Predictably, the Internet is denouncing Jessica Valenti's
column about her feminist qualms with missing getting catcalled. Predictably, because for the tell-it-like-it-is pop-evo-psych crowd, it's too easy: Aha!, they exclaim, Women
do like getting catcalled! And extra-aha, even
professional feminists realize 36 is over the hill!
But allow me, a woman who will - knock on wood against streetcar derailment - see my mid-30s sooner rather than later, to come to the piece's defense. Online feminism has long tilted maybe a bit too much to a very specific plight: that of the pretty young woman. I'm not talking about issues like assault and domestic violence, whose disproportionate impact is on women, period. Nor am I talking about the sort of street harassment that's about intimidation (generally of young girls). When I, someone to whom the 'if you look 25 or under, you'll be carded' signs don't apply, opt not to go deep into a city park at night, this despite that being my country dog's preferred toilet, it's not because I'm concerned that someone in the park will find me spectacularly good-looking.
What I'm referring to are cases like... the plight that is getting ogled and hit on constantly
even though you're engaged. This is quite simply not an issue for all women.* I point this out not to hurl a YPIS (your privilege is showing) at online feminism (it's awfully
contextual whether male attention is even "privilege"), but because of the "all women" meme, hashtag, etc., that's developed around these topics. As comes through clearly in the comments threat to that post, quite a few women get why constant attention would be annoying, but who haven't been harassed and can't personally relate, and aren't entirely pleased that this isn't something they experience. (And then there are the women with "resting bitch face," who fall somewhere in between; we're the ones who know our day is up when men stop asking us to smile.)

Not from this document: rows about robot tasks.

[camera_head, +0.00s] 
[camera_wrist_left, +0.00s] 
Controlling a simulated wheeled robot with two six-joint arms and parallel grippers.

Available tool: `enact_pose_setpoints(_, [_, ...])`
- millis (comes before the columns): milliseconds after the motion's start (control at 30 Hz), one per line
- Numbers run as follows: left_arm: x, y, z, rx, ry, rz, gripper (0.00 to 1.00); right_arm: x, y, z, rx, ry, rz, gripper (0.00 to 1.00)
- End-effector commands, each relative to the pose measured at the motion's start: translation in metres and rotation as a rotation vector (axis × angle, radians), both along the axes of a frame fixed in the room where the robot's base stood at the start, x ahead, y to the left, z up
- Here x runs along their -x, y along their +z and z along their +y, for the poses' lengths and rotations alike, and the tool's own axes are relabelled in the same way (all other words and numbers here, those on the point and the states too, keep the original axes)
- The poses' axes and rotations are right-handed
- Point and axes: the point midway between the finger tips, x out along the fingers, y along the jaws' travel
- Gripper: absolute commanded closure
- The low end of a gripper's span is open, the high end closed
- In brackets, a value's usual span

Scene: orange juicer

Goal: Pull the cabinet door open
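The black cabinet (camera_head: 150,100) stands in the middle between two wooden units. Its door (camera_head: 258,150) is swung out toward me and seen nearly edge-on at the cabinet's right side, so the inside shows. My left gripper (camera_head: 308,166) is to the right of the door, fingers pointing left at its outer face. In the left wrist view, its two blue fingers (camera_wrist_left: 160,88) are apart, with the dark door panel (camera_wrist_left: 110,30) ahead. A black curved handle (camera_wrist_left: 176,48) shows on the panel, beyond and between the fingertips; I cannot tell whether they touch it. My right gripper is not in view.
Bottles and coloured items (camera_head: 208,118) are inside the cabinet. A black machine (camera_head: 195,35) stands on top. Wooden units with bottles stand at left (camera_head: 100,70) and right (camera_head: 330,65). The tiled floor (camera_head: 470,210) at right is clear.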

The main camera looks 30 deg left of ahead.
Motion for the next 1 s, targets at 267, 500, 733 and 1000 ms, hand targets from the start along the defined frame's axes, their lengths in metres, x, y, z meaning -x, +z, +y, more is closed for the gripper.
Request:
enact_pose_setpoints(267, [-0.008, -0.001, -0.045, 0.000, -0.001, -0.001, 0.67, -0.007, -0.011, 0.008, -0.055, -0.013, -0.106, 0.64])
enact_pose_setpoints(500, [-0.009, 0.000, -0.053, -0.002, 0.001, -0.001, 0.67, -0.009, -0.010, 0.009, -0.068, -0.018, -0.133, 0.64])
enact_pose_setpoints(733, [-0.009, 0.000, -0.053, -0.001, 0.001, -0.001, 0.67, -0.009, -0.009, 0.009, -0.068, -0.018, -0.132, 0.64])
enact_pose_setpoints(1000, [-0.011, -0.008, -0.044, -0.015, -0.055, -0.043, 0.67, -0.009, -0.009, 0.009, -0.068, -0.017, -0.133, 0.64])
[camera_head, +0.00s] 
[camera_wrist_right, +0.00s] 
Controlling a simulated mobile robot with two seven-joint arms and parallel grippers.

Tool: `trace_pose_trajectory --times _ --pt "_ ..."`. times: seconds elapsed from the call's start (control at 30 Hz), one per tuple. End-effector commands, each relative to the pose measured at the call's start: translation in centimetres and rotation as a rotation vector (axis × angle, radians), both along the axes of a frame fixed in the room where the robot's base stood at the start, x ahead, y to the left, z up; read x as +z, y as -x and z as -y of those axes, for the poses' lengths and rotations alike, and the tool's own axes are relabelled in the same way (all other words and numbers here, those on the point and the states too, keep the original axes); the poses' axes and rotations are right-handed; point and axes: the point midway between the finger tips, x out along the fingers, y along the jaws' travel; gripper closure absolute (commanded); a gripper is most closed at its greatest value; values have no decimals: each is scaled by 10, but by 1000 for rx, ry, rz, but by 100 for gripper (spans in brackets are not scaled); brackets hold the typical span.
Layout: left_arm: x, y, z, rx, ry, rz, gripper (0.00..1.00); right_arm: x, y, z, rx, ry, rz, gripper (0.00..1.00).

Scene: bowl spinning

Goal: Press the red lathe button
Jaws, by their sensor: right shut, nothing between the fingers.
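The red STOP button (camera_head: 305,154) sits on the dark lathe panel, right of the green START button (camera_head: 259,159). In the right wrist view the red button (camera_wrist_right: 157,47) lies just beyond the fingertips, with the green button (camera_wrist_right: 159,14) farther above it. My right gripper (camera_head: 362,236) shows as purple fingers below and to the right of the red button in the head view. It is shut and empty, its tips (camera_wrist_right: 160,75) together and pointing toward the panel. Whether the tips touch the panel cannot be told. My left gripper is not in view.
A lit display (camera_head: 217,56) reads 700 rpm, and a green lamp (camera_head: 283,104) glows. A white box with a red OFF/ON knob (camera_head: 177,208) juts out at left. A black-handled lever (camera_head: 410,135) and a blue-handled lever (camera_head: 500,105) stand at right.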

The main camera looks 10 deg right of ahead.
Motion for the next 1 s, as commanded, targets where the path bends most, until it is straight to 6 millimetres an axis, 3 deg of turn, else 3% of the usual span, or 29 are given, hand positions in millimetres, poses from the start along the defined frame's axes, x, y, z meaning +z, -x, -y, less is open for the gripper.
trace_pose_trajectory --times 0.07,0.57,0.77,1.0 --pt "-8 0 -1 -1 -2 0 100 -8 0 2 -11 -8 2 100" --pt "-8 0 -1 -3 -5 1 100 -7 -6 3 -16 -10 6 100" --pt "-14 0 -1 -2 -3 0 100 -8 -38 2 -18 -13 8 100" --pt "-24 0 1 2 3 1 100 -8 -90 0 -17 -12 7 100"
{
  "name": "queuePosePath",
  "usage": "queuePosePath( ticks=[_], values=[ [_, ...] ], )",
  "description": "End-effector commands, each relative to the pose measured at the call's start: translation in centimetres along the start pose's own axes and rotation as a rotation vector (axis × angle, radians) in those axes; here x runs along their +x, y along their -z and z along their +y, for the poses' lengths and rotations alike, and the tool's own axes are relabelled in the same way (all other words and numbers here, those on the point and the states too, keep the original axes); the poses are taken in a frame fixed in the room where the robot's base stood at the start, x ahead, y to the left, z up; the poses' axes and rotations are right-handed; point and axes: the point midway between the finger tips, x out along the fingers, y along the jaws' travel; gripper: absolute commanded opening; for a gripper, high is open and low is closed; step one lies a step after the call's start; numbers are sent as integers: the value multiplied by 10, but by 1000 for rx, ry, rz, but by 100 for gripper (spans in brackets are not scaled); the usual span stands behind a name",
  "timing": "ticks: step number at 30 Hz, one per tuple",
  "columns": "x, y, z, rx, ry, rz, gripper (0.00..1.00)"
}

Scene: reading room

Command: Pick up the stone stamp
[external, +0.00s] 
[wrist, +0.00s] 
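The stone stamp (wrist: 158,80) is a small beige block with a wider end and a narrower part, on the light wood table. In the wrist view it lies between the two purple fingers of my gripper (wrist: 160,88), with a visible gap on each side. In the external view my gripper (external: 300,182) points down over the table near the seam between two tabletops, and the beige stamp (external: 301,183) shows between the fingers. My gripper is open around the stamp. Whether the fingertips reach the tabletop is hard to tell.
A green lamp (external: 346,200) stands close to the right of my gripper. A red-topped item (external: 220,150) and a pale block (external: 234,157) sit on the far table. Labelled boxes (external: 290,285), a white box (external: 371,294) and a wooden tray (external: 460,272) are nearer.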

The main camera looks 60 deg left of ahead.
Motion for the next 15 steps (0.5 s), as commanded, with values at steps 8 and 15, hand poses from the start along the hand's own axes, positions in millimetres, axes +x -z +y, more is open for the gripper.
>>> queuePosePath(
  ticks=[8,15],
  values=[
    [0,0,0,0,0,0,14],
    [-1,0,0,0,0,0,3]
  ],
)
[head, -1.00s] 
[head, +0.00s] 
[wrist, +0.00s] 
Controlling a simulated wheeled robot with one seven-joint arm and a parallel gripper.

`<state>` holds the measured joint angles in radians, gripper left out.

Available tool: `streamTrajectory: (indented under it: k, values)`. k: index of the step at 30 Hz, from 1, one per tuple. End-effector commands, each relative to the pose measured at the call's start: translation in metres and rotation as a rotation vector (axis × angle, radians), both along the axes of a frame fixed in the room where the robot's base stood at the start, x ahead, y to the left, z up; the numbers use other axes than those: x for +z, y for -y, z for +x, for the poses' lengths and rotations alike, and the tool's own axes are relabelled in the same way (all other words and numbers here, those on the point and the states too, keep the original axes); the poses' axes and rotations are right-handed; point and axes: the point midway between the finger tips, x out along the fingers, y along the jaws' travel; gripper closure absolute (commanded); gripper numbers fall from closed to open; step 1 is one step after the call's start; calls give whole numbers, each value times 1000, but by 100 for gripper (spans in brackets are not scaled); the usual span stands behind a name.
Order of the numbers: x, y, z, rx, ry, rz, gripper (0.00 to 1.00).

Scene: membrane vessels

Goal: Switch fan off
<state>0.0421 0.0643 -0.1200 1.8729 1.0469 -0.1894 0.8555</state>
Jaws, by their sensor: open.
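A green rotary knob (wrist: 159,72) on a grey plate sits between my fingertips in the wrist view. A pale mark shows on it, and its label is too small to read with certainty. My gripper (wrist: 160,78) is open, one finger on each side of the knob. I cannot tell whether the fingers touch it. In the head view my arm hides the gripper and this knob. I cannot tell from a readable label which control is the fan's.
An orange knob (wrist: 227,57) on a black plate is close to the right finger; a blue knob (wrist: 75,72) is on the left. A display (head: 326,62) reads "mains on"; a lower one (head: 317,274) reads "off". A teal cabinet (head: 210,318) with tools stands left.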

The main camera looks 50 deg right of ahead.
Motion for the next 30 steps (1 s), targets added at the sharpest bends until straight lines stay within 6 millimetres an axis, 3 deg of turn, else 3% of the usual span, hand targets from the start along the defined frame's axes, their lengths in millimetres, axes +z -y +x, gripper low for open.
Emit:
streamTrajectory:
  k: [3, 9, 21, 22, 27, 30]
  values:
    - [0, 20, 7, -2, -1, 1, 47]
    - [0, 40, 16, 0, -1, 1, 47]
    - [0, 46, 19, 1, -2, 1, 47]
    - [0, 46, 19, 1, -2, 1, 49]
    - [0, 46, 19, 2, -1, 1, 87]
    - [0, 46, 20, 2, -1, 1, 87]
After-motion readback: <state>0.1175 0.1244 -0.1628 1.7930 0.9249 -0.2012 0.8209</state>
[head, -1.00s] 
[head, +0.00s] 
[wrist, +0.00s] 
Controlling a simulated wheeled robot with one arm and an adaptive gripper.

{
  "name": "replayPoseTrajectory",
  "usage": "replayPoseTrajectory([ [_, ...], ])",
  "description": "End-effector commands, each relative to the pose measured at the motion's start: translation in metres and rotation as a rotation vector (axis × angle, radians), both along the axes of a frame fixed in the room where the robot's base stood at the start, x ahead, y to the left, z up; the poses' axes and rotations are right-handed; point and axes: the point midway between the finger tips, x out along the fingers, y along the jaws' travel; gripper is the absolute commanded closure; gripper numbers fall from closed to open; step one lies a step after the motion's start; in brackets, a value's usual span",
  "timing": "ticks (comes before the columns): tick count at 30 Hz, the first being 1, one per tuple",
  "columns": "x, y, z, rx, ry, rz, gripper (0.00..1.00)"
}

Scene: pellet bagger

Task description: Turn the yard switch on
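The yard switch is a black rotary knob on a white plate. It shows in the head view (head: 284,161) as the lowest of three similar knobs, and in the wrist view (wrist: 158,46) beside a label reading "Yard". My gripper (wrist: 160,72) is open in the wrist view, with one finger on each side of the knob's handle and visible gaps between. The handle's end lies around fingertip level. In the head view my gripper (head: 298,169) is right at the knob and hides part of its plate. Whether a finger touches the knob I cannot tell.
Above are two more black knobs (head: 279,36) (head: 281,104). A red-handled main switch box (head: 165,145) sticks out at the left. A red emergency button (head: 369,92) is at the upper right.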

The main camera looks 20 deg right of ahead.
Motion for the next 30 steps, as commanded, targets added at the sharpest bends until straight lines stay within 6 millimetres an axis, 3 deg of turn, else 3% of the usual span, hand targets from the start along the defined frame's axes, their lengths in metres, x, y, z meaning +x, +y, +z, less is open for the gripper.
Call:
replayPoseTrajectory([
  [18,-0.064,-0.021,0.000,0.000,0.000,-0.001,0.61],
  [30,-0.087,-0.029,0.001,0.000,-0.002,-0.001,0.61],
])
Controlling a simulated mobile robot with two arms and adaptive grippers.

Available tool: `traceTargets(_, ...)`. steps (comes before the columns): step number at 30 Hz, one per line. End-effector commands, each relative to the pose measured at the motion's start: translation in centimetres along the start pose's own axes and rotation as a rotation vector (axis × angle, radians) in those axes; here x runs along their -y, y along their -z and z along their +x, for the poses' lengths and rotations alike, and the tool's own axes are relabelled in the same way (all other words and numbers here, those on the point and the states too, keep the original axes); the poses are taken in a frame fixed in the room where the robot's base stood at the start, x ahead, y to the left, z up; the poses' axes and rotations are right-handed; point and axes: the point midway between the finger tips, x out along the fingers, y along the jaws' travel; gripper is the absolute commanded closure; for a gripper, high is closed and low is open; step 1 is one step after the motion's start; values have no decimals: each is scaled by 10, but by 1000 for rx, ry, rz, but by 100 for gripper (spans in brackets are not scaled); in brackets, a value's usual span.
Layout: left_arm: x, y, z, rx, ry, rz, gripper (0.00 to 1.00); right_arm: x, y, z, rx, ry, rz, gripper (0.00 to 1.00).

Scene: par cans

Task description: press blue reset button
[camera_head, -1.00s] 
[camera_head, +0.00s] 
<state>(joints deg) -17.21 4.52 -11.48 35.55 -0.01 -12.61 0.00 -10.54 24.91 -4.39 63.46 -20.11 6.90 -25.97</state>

So yes, there is some value in an online feminism that recognizes female ambivalence to male street-attention. Is this, as topics go, a little slow-news-day? Yes. Might Valenti have pointed out that "lascivious stares" can be an ego boost to those of all genders, and, at that, even if the admirers aren't of the gender you yourself admire? Yes, that too, but the fact that she did not doesn't negate the rest.
Anyway, something
I've found, as I've become moderately ancient, is that my personal style has shifted more towards looks that are... conventionally attractive? flattering?, and away from more eccentric styles. Not
for would-be street harassers, who I'm quite confident won't confuse me with Gisele no matter how I dress or do my hair. Just for, I don't know, what was referred to, in my distant childhood, as "self-esteem." It's as if I have some subconscious desire to balance things out - whereas I used to be able to rely on youth as an accessory, and to wear (or buy with intent to wear**) sillier outfits, not to
deflect the Male Gaze, but because I liked the looks, I now think, hmm, that dress from the cool Korean store may be $29 (CAD), and have a floral, Elaine Benes quality, but it also fits like a potato sack... and then end up down the street at the yoga store that shall not be named (cheaper in Canada, but still not cheap), where I instead buy a fitted tank top. Not an adventurous choice or an interesting one, but it has the potential to make me
look, if nothing else, non-sloppy. And (not to get
too practical, weather- and appropriateness-wise) to be worn as a base layer under other things. It's not a mutton-dressed-as-lamb (to use an awful expression) thing, exactly, since neither the Before look nor the After one is particularly va-va-voom. It's just... the dress was so fun! And so clearly not the right choice. To me, this - more than the absence of street harassers/street admirers - is the real disappointment.
*OK, a caveat - according to BBC Woman's Hour, which I take as infallible, "100%" of women who ride the Paris Metro report harassment, which, having spent the summer when I started getting called ma'am/madame in Paris
and deflecting street harassment beyond what I'd experienced in New York since my early teens, I don't find particularly hard to believe. A lot does come down to where you live, and my anecdotal (and thus probably way off) impression is that in Paris/France/Europe/not-America (and fictional Midsomer, especially), women of a certain age keep on getting attention from men, of the good-attention and bad-attention varieties.
**It's entirely possible that these clothing-related reflections are actually more about some recent KonMari-ing of my wardrobe, and the reckoning that can encourage. That dress had "going, barely worn, to thrift store" written all over it.